The top five of California's largest modern fires had surged on Sunday into the Santa Barbara County foothills, forcing evacuations in the coastal communities of Carpinteria and Montecito.

Smoke from the fire has formed a towering pyrocumulus cloud that is capable of creating its own weather and sudden wind shifts, experts say. The fire has also spread ash and particulate across the region, creating unhealthy air quality from Santa Barbara to Bakersfield.

The smoke has also contributed to hazardous driving conditions by limiting visibility. Santa Barbara County's Twitter account urged:

"If driving in smoky areas, keep windows rolled up and vents closed. If you need air conditioning, make sure you set your system on re-circulate …"

Over Sunday night and into Monday morning, there were wind gusts of around 20 mph across the lower mountains and foothills in the region of southeastern Santa Barbara County into southwestern Ventura County.

Forecasters say, "Wind speeds are expected to be on the lower end of what's been seen over the last week."

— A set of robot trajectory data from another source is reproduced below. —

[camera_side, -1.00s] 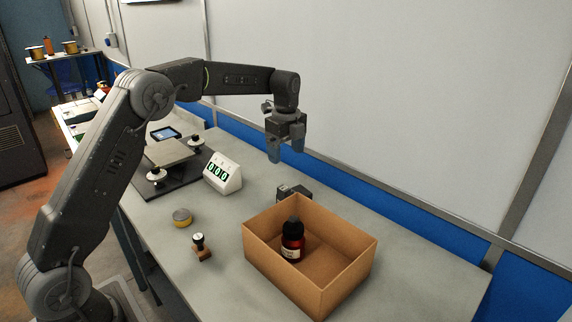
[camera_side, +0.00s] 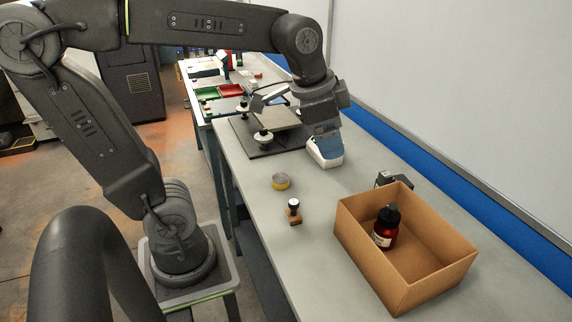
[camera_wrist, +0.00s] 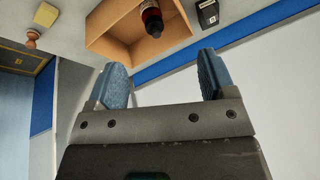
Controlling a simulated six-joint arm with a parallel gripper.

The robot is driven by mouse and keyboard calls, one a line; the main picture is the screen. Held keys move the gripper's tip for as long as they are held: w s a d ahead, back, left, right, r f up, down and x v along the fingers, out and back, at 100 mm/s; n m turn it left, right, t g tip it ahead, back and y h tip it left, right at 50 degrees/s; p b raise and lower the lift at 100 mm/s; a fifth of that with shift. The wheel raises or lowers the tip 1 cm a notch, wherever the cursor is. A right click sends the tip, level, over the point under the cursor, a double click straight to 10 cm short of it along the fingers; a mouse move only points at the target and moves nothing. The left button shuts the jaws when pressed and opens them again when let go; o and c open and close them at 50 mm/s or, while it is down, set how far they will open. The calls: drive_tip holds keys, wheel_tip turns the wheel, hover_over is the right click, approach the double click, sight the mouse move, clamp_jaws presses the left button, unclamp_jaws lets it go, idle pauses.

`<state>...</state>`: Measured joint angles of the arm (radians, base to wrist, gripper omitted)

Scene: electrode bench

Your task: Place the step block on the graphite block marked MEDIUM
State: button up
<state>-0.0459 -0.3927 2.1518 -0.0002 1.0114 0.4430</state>
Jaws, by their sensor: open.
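I cannot make out the step block or a graphite block marked MEDIUM in either view.
An open cardboard box (camera_side: 440,232) holds a dark red bottle (camera_side: 386,228). A dark board (camera_side: 262,147) with a plate and white knobs lies behind. Red (camera_side: 231,91) and green trays are farther back.

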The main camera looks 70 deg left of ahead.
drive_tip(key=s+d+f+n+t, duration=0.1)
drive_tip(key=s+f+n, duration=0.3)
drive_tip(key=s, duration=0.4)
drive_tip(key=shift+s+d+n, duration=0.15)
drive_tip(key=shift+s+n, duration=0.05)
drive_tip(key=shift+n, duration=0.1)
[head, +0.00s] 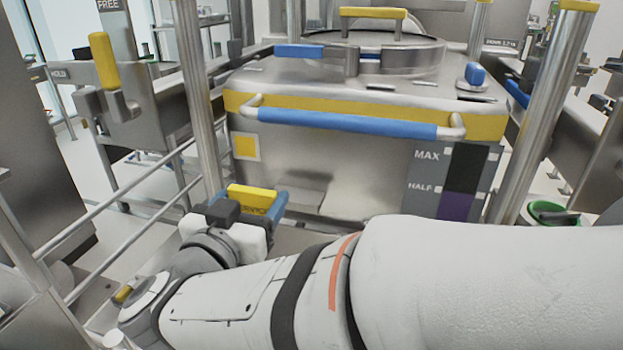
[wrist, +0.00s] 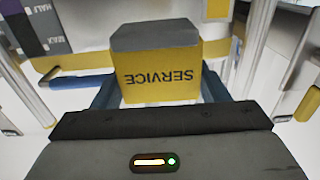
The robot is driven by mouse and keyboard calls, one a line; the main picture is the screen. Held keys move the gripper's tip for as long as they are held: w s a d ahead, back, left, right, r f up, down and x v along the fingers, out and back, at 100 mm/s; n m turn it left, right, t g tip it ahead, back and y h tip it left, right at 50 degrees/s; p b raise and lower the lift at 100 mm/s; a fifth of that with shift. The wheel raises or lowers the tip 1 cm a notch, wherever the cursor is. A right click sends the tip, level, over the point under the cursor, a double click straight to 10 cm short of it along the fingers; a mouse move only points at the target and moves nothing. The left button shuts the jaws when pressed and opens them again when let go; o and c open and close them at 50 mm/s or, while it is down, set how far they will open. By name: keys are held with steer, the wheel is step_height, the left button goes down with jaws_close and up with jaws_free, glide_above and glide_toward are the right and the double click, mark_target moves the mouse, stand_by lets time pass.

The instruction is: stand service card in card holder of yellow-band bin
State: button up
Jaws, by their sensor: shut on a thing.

The strongest winds are expected more toward the Ventura-Los Angeles County line and aren't expected to be particularly strong. But since it's so dry out there it doesn't take much in the way of winds to create those critical fire weather conditions.

"Right now the winds near the Thomas fire it doesn't look too terribly strong, but really any increase in wind is something to watch out for given this fire's history." Munroe said

Since it erupted near Thomas Aquinas College north of Santa Paula on Dec. 4, the Thomas fire has forced 88,000 people to flee their homes. Official estimates have put the cost of combating the blaze at $25 million.

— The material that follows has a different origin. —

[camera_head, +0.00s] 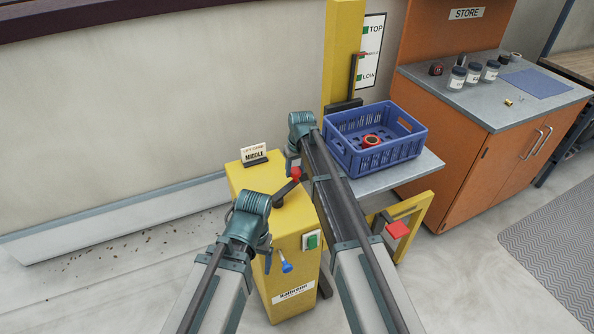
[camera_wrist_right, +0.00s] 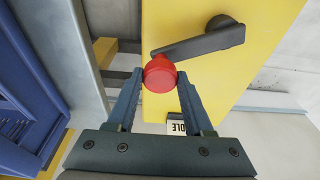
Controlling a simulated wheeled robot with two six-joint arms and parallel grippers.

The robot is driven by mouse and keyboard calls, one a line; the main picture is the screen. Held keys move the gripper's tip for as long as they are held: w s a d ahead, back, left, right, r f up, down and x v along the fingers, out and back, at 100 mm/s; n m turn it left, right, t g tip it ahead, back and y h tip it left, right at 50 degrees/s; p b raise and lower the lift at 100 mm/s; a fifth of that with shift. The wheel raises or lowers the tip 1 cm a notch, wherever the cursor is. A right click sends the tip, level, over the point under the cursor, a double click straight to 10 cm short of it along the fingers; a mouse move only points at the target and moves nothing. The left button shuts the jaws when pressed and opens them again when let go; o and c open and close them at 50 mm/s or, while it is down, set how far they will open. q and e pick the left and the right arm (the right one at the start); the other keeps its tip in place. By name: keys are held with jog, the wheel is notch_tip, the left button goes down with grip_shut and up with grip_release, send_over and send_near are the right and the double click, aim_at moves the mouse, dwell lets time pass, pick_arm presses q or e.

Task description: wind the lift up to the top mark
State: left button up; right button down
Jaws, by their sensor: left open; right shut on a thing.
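The yellow lift post (camera_head: 343,50) stands by a white scale board (camera_head: 374,50) with green marks at TOP and LOW. A small red pointer (camera_head: 364,54) sits between them. The lift's grey platform (camera_head: 420,170) carries a blue crate (camera_head: 372,160). The dark crank (camera_head: 283,192) is on top of a yellow box (camera_head: 290,225); its red knob (camera_head: 296,173) also shows in the right wrist view (camera_wrist_right: 160,74). My right gripper (camera_wrist_right: 160,80) is shut on this knob. My left gripper (camera_head: 266,248) is open beside the box, its fingertips hard to see.
A card reading MIDDLE (camera_head: 254,155) stands on the box. A green switch (camera_head: 311,240) and a blue-knobbed lever (camera_head: 286,266) are on its sides. A red pad (camera_head: 397,229) is by the yellow frame. An orange cabinet (camera_head: 480,170) with jars stands right.

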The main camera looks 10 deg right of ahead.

In Los Angeles County, firefighters made progress on blazes in Sylmar, Santa Clarita and Bel-Air. The Creek fire was 95% contained, and the Rye fire was 93% contained as of Sunday evening. The Skirball fire was 85% contained.

In northern San Diego County, the Lilac fire, which was 80% contained, had burned 4,100 acres and destroyed more than 100 structures along the Highway 76 corridor that stretches west from the 15 Freeway through Bonsall and Fallbrook.